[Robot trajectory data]
+++
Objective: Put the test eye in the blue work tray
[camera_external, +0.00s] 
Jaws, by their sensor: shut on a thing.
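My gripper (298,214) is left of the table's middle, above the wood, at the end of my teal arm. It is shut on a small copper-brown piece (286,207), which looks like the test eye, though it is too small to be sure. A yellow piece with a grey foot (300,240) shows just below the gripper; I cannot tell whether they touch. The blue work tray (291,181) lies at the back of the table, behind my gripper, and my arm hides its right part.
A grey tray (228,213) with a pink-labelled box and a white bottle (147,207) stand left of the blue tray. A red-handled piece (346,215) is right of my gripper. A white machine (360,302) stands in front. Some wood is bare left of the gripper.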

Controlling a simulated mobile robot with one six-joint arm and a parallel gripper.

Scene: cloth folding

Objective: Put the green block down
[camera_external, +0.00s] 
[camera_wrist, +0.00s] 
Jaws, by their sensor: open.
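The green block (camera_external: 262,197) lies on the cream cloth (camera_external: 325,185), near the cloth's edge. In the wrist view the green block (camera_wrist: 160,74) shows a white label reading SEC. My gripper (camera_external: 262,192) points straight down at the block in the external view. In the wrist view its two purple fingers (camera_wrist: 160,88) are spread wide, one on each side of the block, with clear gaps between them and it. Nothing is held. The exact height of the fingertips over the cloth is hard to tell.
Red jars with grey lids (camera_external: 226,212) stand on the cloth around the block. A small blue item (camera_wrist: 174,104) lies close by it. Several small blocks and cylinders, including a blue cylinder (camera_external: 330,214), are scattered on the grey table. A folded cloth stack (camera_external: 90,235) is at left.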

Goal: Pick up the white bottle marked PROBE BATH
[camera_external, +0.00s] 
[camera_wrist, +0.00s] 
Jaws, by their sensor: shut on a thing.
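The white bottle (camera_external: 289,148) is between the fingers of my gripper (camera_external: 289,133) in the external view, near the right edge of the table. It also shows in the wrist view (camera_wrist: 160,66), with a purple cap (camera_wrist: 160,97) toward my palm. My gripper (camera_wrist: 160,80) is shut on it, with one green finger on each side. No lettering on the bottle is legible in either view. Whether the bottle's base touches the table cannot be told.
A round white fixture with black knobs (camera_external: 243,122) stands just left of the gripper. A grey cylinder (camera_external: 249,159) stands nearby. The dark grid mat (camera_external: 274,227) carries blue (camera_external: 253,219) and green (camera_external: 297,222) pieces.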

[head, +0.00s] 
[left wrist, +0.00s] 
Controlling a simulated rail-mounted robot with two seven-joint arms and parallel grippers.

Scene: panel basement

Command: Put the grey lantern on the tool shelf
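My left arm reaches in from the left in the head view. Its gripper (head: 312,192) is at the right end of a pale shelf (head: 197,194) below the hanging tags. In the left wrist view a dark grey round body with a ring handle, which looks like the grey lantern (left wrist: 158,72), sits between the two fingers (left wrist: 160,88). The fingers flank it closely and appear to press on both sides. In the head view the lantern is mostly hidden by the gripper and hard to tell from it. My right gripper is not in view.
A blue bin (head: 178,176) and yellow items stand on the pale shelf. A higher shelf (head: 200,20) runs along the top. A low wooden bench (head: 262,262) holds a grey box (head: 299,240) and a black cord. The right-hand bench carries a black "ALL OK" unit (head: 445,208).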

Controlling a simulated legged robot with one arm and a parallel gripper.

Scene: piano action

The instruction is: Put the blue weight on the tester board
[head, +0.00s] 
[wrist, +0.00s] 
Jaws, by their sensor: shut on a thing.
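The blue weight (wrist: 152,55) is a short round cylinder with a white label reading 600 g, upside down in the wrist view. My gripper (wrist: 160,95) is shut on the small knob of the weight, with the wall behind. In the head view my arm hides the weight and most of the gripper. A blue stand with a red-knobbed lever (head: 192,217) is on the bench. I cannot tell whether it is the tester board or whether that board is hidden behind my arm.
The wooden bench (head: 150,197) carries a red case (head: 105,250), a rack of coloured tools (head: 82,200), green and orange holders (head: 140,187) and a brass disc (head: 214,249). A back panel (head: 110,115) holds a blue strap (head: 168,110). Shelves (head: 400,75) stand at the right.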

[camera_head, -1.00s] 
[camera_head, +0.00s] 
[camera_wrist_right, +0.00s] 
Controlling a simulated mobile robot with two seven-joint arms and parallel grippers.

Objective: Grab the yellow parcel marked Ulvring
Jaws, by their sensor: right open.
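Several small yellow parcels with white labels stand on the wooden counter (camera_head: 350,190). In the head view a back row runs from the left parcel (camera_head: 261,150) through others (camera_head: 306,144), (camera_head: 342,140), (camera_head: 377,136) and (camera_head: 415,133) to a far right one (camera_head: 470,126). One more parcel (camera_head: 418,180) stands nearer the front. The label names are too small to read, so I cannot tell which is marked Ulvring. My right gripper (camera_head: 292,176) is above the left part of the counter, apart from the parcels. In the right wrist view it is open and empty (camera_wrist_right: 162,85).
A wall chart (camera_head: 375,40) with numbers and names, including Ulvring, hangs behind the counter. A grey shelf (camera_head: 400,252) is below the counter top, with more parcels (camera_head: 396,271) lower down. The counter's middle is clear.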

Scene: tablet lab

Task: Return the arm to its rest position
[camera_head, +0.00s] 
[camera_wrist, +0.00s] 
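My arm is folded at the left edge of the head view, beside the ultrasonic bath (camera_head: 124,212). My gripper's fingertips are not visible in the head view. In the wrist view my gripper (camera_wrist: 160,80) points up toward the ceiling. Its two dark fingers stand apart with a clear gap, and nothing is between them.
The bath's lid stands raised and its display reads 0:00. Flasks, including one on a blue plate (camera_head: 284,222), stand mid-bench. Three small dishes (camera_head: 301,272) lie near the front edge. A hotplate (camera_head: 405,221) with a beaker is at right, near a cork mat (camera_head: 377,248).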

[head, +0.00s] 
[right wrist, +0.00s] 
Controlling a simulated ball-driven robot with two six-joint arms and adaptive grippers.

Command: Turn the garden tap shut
+++
WHAT IS EXPECTED: Take every line that includes the string "Objective" and copy it.

RESULT:
Objective: Put the test eye in the blue work tray
Objective: Put the green block down
Objective: Grab the yellow parcel marked Ulvring

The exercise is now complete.